Word for word, restate the lines from the start of the data below through the line containing "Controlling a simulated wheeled".

__The input__.

---------------

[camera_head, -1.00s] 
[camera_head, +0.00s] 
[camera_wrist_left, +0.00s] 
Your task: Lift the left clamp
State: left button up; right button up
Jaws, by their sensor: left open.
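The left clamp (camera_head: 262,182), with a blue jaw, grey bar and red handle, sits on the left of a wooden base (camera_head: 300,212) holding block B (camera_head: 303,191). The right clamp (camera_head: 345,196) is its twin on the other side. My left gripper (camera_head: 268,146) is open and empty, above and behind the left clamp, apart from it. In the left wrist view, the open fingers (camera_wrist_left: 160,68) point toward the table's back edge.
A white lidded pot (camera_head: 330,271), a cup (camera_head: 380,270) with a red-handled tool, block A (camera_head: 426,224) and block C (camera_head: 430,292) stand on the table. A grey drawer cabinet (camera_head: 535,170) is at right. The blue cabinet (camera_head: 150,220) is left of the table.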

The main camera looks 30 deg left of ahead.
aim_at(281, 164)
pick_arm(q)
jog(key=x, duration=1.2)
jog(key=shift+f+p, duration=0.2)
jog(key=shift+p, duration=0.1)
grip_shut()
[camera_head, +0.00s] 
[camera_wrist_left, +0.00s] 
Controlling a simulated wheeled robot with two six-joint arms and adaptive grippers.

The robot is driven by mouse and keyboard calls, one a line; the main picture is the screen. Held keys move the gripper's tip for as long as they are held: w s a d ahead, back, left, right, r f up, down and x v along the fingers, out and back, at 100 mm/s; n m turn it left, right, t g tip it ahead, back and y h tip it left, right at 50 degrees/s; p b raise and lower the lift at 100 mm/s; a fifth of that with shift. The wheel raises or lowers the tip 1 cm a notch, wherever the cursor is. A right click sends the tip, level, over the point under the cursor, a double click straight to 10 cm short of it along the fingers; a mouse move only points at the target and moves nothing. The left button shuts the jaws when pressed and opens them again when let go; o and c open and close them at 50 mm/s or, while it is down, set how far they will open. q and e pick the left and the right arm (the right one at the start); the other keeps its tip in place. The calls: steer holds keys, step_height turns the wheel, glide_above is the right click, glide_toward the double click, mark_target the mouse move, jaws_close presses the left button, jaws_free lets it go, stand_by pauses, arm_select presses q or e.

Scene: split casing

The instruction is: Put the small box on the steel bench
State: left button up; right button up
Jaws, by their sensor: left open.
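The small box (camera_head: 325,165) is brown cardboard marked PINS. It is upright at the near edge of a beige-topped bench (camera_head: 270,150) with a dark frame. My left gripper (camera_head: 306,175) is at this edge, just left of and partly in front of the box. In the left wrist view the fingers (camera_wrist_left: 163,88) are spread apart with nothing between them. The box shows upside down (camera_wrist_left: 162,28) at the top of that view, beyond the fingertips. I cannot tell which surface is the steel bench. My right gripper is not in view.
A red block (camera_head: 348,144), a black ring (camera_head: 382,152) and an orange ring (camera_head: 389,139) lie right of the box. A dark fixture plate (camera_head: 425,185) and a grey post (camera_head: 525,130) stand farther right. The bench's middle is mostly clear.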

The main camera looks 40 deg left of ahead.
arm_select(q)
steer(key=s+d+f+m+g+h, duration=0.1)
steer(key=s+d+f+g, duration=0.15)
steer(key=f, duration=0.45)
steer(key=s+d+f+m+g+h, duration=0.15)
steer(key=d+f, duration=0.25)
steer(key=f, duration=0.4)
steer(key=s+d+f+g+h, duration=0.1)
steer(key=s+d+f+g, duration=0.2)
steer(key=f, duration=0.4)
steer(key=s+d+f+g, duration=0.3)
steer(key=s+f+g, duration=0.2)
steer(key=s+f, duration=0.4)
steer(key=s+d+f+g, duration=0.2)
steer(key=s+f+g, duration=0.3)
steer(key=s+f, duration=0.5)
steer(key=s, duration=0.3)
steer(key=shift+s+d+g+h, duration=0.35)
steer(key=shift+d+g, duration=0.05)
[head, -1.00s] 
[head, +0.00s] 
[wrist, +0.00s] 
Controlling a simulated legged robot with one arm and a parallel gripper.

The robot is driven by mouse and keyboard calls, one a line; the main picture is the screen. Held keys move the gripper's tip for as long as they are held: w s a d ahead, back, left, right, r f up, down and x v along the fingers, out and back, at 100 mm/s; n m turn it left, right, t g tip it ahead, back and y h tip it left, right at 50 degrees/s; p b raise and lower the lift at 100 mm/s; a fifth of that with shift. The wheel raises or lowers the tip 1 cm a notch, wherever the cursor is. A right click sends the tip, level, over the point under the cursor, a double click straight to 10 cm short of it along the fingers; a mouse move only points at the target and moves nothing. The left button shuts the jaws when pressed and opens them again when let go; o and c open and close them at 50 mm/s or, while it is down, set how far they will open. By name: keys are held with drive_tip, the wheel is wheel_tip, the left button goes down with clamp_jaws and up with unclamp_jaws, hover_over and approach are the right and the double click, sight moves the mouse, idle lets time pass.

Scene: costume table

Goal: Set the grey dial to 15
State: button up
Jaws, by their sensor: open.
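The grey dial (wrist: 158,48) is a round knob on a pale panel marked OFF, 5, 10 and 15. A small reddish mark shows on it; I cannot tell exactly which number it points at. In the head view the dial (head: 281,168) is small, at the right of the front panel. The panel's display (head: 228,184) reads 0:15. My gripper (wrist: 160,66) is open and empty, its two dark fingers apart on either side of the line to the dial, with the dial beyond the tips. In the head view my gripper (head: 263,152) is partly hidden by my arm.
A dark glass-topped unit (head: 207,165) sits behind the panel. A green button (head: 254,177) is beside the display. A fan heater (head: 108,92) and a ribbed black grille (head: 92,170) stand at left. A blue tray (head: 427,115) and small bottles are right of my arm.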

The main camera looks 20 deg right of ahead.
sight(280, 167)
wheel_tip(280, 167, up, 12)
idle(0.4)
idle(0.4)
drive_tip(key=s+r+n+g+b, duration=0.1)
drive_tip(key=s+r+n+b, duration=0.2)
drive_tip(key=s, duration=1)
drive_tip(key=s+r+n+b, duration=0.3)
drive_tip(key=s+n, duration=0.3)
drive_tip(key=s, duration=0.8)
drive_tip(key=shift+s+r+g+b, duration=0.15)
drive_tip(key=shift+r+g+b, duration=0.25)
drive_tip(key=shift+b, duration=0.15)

---------------

__Expected output__.
[camera_head, -1.00s] 
[camera_head, +0.00s] 
[camera_wrist_left, +0.00s] 
Your task: Lift the left clamp
State: left button up; right button up
Jaws, by their sensor: left open.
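The left clamp (camera_head: 262,182), with a blue jaw, grey bar and red handle, sits on the left of a wooden base (camera_head: 300,212) holding block B (camera_head: 303,191). The right clamp (camera_head: 345,196) is its twin on the other side. My left gripper (camera_head: 268,146) is open and empty, above and behind the left clamp, apart from it. In the left wrist view, the open fingers (camera_wrist_left: 160,68) point toward the table's back edge.
A white lidded pot (camera_head: 330,271), a cup (camera_head: 380,270) with a red-handled tool, block A (camera_head: 426,224) and block C (camera_head: 430,292) stand on the table. A grey drawer cabinet (camera_head: 535,170) is at right. The blue cabinet (camera_head: 150,220) is left of the table.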

The main camera looks 30 deg left of ahead.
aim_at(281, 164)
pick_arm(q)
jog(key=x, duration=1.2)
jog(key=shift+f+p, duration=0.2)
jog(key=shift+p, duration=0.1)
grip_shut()
[camera_head, +0.00s] 
[camera_wrist_left, +0.00s] 
Controlling a simulated wheeled robot with two six-joint arms and adaptive grippers.

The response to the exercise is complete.